INSTRUCTION - Restate the whole listing exactly.

DATA SECTION -
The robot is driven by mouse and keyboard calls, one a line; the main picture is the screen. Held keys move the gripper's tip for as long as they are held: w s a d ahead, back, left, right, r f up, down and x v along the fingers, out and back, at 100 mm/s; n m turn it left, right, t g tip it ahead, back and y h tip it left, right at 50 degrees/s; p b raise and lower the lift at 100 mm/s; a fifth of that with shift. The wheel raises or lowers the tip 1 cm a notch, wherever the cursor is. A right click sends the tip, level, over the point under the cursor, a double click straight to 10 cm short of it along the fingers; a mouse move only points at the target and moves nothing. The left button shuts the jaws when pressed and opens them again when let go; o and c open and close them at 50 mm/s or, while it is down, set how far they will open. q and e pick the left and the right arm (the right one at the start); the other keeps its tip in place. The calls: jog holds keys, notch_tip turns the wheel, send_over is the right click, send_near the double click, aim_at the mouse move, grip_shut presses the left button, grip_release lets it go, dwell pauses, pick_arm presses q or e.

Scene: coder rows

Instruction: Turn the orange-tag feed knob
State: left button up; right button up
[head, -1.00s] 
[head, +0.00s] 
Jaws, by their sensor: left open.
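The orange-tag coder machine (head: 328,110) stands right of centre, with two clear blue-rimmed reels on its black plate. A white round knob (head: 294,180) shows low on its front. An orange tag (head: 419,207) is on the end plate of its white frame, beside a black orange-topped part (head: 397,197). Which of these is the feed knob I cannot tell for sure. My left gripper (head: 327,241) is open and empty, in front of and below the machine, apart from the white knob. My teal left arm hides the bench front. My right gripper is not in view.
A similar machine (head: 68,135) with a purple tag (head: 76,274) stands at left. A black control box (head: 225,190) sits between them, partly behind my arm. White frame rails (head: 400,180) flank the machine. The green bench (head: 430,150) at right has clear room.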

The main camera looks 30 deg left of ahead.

ANSWER IN FULL -
The robot is driven by mouse and keyboard calls, one a line; the main picture is the screen. Held keys move the gripper's tip for as long as they are held: w s a d ahead, back, left, right, r f up, down and x v along the fingers, out and back, at 100 mm/s; n m turn it left, right, t g tip it ahead, back and y h tip it left, right at 50 degrees/s; p b raise and lower the lift at 100 mm/s; a fifth of that with shift. The wheel raises or lowers the tip 1 cm a notch, wherever the cursor is. A right click sends the tip, level, over the point under the cursor, a double click straight to 10 cm short of it along the fingers; a mouse move only points at the target and moves nothing. The left button shuts the jaws when pressed and opens them again when let go; o and c open and close them at 50 mm/s or, while it is down, set how far they will open. q and e pick the left and the right arm (the right one at the start); the other keeps its tip in place. The calls: jog holds keys, notch_tip turns the wheel, send_over is the right click, send_near the double click, aim_at the mouse move, grip_shut presses the left button, grip_release lets it go, dwell pauses, pick_arm presses q or e.

Scene: coder rows

Instruction: Turn the orange-tag feed knob
State: left button up; right button up
[head, -1.00s] 
[head, +0.00s] 
Jaws, by their sensor: left open.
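The orange-tag coder machine (head: 328,110) stands right of centre, with two clear blue-rimmed reels on its black plate. A white round knob (head: 294,180) shows low on its front. An orange tag (head: 419,207) is on the end plate of its white frame, beside a black orange-topped part (head: 397,197). Which of these is the feed knob I cannot tell for sure. My left gripper (head: 327,241) is open and empty, in front of and below the machine, apart from the white knob. My teal left arm hides the bench front. My right gripper is not in view.
A similar machine (head: 68,135) with a purple tag (head: 76,274) stands at left. A black control box (head: 225,190) sits between them, partly behind my arm. White frame rails (head: 400,180) flank the machine. The green bench (head: 430,150) at right has clear room.

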The main camera looks 30 deg left of ahead.

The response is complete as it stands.